De qualquer forma, achamos honesto ver a reprise pela TV antes de comentar alguma coisa. Não vamos divulgar quem ganhou o quê; se você ainda não sabe, veja direto no site do prêmio. Mas achamos que vale uma seleção com o melhor e o pior do VMB 2011:
VMB 2011 . O Melhor
1) O freestyle do Emicida no final
O improviso do Emicida no final foi o que melhor sintetizou a importância e a essência do que está rolando não só com o rap, mas com a música brasileira em geral hoje. A “Oração do Laboratório Fantasma”, como ele chamou, tinha pérolas como “Somos o MST das mídias sociais” e “Isso é a reforma agrária da música brasileira”. Anos antes de resolverem chiar contra o “lulismo” da nova geração, o rapper e caras como Macaco Bong e Gaby Amarantos se jogaram na realidade pós-indústria do disco e inventaram caminhos próprios, num país que ensinava ao mundo o charme de ser uma potência periférica. Ainda surpreende que muita gente não entenda isso, mas o freestyle do Emicida deixou ainda mais claro como certos discursos e posturas ficaram enterrados no século passado. Veja abaixo como é um discurso-símbolo de 2011:
Ok, o Criolo semitonou na entrada. Ok, o Caetano esqueceu a letra (aliás, Emetevê 1 x 1 Caetano?). Mesmo assim, o encontro entre esses dois estudiosos da alma paulistana foi tão histórico como prevíamos. Desnecessário especular sobre o quanto significou para Criolo; para Caetano, foi a oportunidade de participar de mais um momento central no debate sobre a música brasileira. A entrega de ambos e da banda no palco foi uma celebração ao que de mais importante a música popular tem a oferecer: a capacidade de ler e influenciar a experiência humana, nos conectando a sentimentos intraduzíveis com mais força e profundidade do que qualquer outra forma de arte.
Trash/estilosa, regional/cosmopolita, pop/underground, irônica/autêntica. A Banda Uó é quase boa demais pra ser verdade. “Shake de Amor” une o melhor da tradição tecnomelody: um hit gringo (“Whip My Hair”, de Willow Smith) bastardizado por letras brasileiras e aquela mistura marota de calipso, carimbó e tecladinhos brega. Porém, ao contrário de grupos paraenses como a Gang do Eletro, o trio goianiense alia estilo e ironia a um grande senso de auto-humor, que elimina o indesejável elemento “piada involuntária” da jogada.

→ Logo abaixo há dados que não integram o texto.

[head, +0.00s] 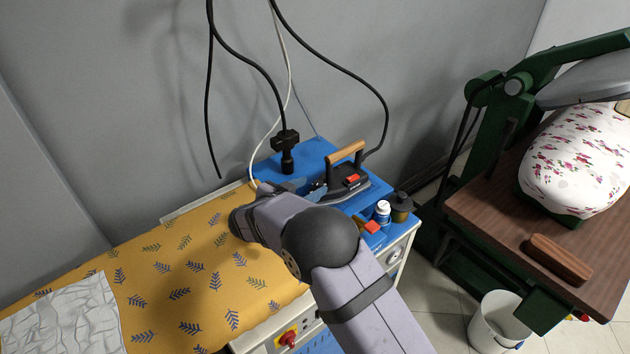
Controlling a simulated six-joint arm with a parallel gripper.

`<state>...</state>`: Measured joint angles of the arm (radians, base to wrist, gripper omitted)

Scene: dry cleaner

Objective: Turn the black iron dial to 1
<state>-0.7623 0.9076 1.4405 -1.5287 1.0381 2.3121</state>
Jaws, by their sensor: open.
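The black iron (376,184) stands on the blue top of the ironing unit (305,151), with a wooden handle (345,153) and a red part (352,179) below it. I cannot make out its dial or any number; it may be hidden or too small to see. My gripper (316,190) is partly hidden behind my own arm. Its end is just left of the iron, close to it. Its jaws are open, and I see nothing held. I cannot tell whether it touches the iron.
A white bottle (382,211), a dark bottle (401,206) and a small orange-red item (371,227) stand right of my arm. A yellow leaf-patterned board (190,285) with a crumpled white cloth (65,322) lies left. Cables hang above. A green press (490,190) stands right.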

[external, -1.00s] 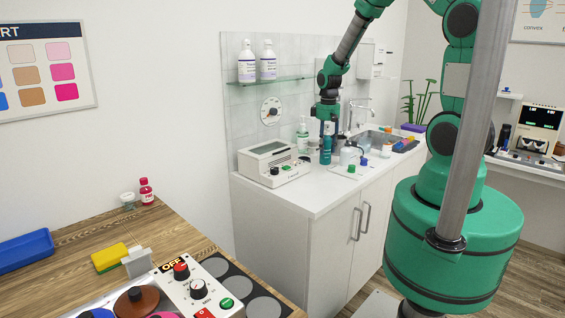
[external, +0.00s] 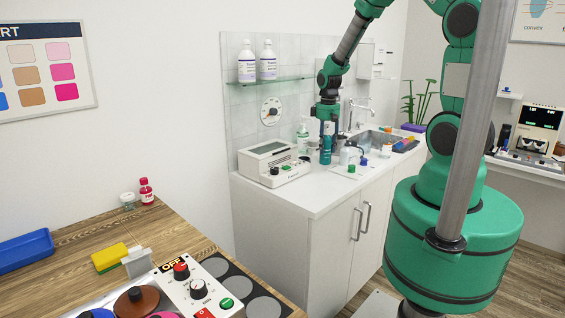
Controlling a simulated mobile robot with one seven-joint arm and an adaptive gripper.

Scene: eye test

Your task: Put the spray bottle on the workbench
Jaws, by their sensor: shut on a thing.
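My gripper (external: 327,128) is over the white counter, pointing down, at the middle of the external view. It is shut on a teal bottle, which looks like the spray bottle (external: 326,156). The bottle is upright; its top is hidden by the fingers, and I cannot tell whether its base touches the counter. A wood-topped bench, perhaps the workbench (external: 178,232), is at the lower left, apart from the counter.
The white counter (external: 312,198) holds a white instrument (external: 274,165), a pump bottle (external: 303,138), several small containers and a sink. On the wooden bench are a blue tray (external: 24,249), a yellow sponge (external: 109,258), a red bottle (external: 146,191) and a control panel (external: 200,290).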

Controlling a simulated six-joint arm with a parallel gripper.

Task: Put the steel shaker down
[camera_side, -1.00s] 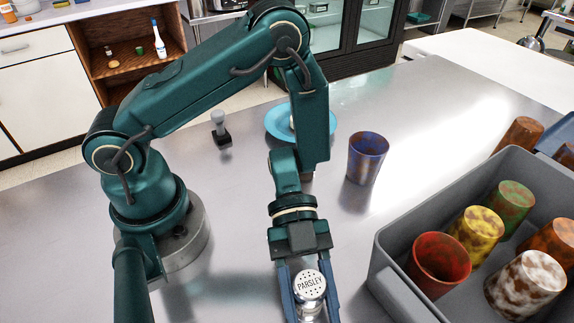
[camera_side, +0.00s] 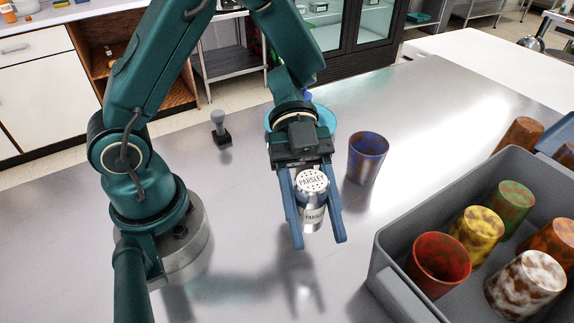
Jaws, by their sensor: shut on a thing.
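The steel shaker (camera_side: 312,212) has a perforated lid and a label reading PARSLEY. It is upright between the two blue fingers of my gripper (camera_side: 319,236), which is shut on it. The shaker appears to be held above the steel counter (camera_side: 230,250), with a shadow and reflection below it. The fingertips reach a little lower than the shaker's base.
A blue-brown cup (camera_side: 367,160) stands just right of my gripper. A grey crate (camera_side: 395,285) with several coloured cups is at the right. A blue plate (camera_side: 327,117) is partly hidden behind my gripper. A small stamp-like tool (camera_side: 220,130) stands at left. The front counter is clear.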

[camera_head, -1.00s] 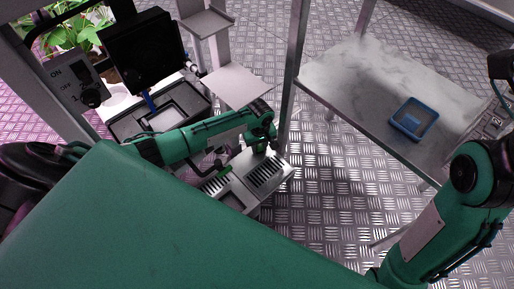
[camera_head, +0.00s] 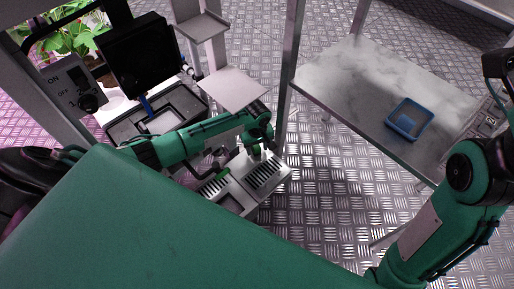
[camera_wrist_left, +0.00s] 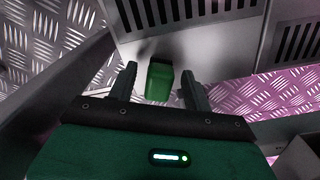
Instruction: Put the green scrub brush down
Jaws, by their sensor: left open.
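My left gripper (camera_head: 256,152) is open over the metal slotted tray (camera_head: 240,190) in the head view. In the left wrist view the green scrub brush (camera_wrist_left: 159,82) shows as a green block with a dark top. It is between the two spread fingers of my left gripper (camera_wrist_left: 158,90), with a gap visible on at least the left side. The brush appears to be at the tray's plain grey part (camera_wrist_left: 195,48), beside the slots. Its underside is hidden, so contact with the tray is hard to tell.
A blue bin (camera_head: 409,120) stands on the marbled table (camera_head: 350,75) at right. A dark monitor (camera_head: 143,55), a switch box (camera_head: 75,88) and a grey basin (camera_head: 178,108) are at left. A metal post (camera_head: 288,75) rises close to my left gripper. A small green item (camera_head: 222,173) lies by the tray.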

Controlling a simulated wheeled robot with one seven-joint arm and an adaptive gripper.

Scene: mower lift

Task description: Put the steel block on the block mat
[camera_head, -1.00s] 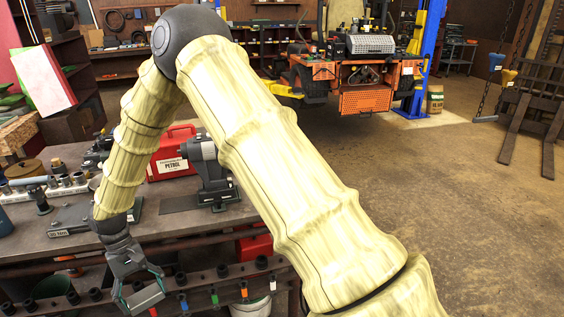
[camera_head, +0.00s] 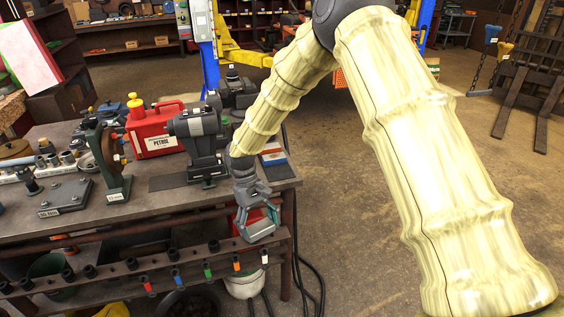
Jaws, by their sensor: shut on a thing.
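My gripper (camera_head: 259,226) hangs pointing down in front of the bench's right front corner, beside the rail of sockets. Its fingers are shut on a thing that I take for the steel block; it is small and mostly hidden between the fingers. A thin dark sheet (camera_head: 166,183) lies on the bench to the left of the grey vise. I cannot tell whether it is the block mat. A flat orange, white and blue piece (camera_head: 272,153) lies near the bench's right end, partly behind my arm.
On the bench (camera_head: 150,212) stand a grey vise (camera_head: 198,143), a red petrol can (camera_head: 155,132), a dark green stand (camera_head: 108,160) and a flat steel plate (camera_head: 65,196). Below are a socket rail (camera_head: 130,268) and a white bucket (camera_head: 244,284). Open floor (camera_head: 340,190) lies right of the bench.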

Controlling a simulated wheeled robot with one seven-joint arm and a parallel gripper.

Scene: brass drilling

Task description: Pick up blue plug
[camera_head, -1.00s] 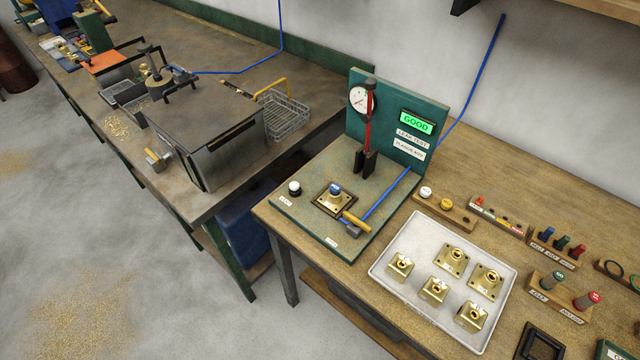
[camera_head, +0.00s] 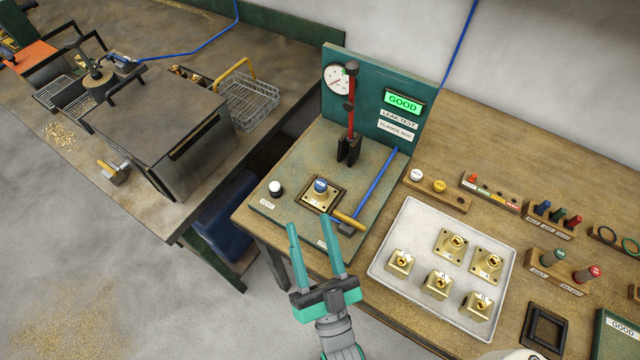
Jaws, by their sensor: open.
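A blue plug (camera_head: 320,185) sits upright on top of a brass flange part (camera_head: 319,199) in the green leak test stand (camera_head: 292,163). Another blue-topped piece (camera_head: 543,207) stands in a small wooden rack to the right. My gripper (camera_head: 310,223) is open and empty. Its two teal fingers point up the picture toward the stand, with the tips just below the brass part and apart from the blue plug. Nothing covers the plug.
A red clamp column (camera_head: 350,120) rises behind. A white tray (camera_head: 413,217) holds several brass parts. A green GOOD display (camera_head: 403,102) is lit.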

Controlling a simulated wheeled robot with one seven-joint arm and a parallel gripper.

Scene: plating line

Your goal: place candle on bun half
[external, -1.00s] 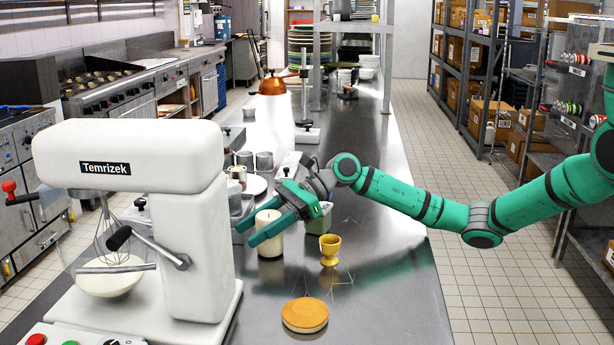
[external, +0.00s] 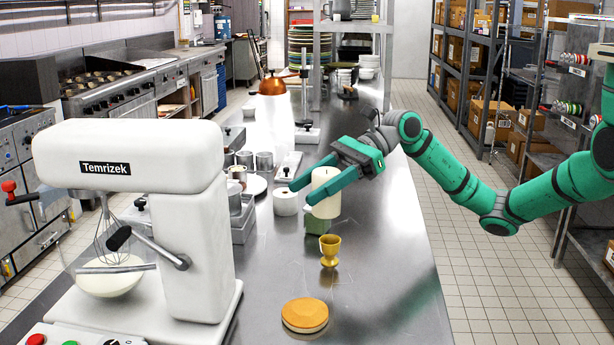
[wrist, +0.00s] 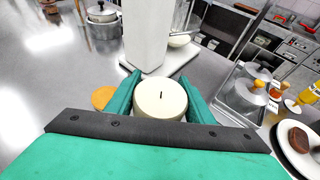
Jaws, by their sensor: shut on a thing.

Adicione à conta um belo talento para criar refrões (“Vou me vingar de você” já virou meme), e o que tinha tudo pra ser uma bobagem hipster se transformou na melhor descoberta pop de 2011. Fico pensando o que aconteceria se um dia eles esbarrassem com o Javelin ou o Gang Gang Dance.
Em questão de meses, Luisa Marilac saltou do posto de desconhecida para uma febre da internet. Daí a se tornar um dos principais leads criativos do VMB, foi um pulo – ou um mergulho e um flash. As já célebres frases do seu vídeo estavam por todo lugar: nas vinhetas, nas falas dos apresentadores, na fala dela própria. E o esquete da transexual mais bon vivant do Brasil ao lado do PC Siqueira foi um dos melhores da noite. Imagino o que deve estar pensando o famigerado autor dos rumores de que ela estava na pior.
Em mais um ano à frente do VMB, Adnet segue comprovando que foi uma das melhores descobertas da emissora nos últimos anos. Além de grande imitador e dono de tiradas curtas e certeiras, o fato de cantar e compor faz dele o melhor mestre de cerimônias do Brasil hoje. Adnet é tão bom que conseguiu fazer o Dinho Ouro Preto atuar em um dos esquetes mais engraçados da noite. Menções honrosas a Dani Calabresa (aliás, poderiam deixar ela apresentar um ano desses) e Bento Ribeiro.
O constrangimento sempre fez parte do humor. Mas nunca, como nos últimos 10 anos, essa faceta foi tão explorada – e não estou falando das ofensas de um Rafinha Bastos, gratuitas e sem um pingo de graça, mas de séries como The Office, Curb Your Enthusiasm e Flight of the Conchords, e de filmes como Napoleon Dynamite, produzido pela MTV estadunidense. Tatá Werneck domina esse estilo de comédia como ninguém na TV brasileira. No palco do Lado B do VMB, ela aceitou o risco e se jogou abertamente na tênue fronteira entre a graça e a completa falta dela. Pensem que, além de se exibir para milhares de pessoas, se trata de uma comediante jovem, em um país conhecido pelo humor francamente misógino. Poucos conseguem andar por essa corda bamba e sair dela com algo realmente engraçado. Na noite de quinta, a Roxanne de Tatá se saiu com frases como “prefiro ser essa metade de modess ambulante” e “eu quero beijar um anão”. Os fãs do (bom) humor constrangedor agradecem.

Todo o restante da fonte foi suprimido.